I have written a few hacks allowing me to do rudimentary text mining against the logs. [1] From readme.txt:
This directory contains a number of files and scripts allowing
one to do a bit of text mining against the Code4Lib conference
IRC log files for 2011. This is just a beginning, and the
directory includes:
* irclog.txt - the raw log file downloaded from
http://irc.code4lib.org/c4l11/static/logs/irclog
* log2db.pl - reads the raw log and outputs a tab-delimited
file with three columns (date, name, text)
* irclog.db - the output of log2db.pl
* count.pl - outputs the number of names (n), increases (i),
decreases (d), URLs (u), and commands (c) found in the log;
useful for seeing what is hot and what is not.

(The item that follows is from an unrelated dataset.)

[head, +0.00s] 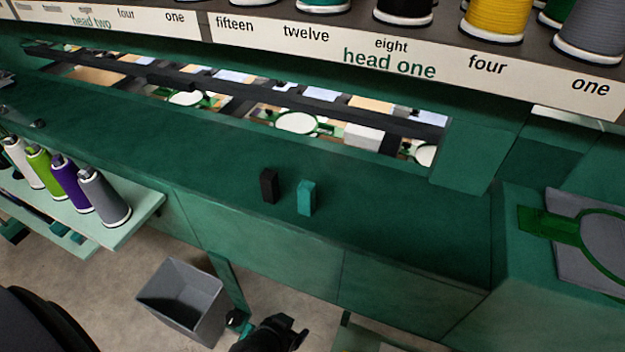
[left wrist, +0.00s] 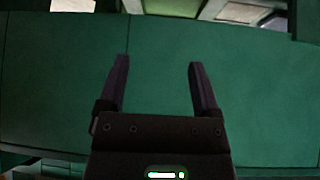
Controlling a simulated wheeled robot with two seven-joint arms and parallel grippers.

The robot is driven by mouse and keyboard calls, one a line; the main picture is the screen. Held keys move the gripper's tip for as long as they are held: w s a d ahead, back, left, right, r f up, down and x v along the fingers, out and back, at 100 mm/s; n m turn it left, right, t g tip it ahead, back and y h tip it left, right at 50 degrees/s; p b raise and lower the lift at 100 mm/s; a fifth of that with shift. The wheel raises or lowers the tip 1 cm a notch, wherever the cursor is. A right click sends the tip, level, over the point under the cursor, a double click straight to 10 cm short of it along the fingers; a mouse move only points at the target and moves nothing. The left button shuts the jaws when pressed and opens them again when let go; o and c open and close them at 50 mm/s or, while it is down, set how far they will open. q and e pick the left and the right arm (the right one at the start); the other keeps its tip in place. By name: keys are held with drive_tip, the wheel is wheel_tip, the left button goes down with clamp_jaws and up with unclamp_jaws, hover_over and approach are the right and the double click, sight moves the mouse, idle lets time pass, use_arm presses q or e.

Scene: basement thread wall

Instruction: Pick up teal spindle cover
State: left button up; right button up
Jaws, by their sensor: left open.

* ngrams.pl - given an integer (n), outputs the most frequent
n-length phrases; useful to see what words and phrases are
used most frequently
* concordance.pl - a KWIK index; the simplest of search engines
* readme.txt - this file
Using these tools one can see that:
* Zoia had the most to say
* mbklein's karma was increased the most
* Zoia's karma was decreased the most
* the most popular URL passed around regarded social activities
* we tried to sing as many as 196 songs closely followed by anagrams
* 28 of the songs weren't found
* live streams were mentioned frequently
I have to go shovel snow now...
[1] initial hacks - http://bit.ly/gMO4op
--
Eric Lease Morgan
|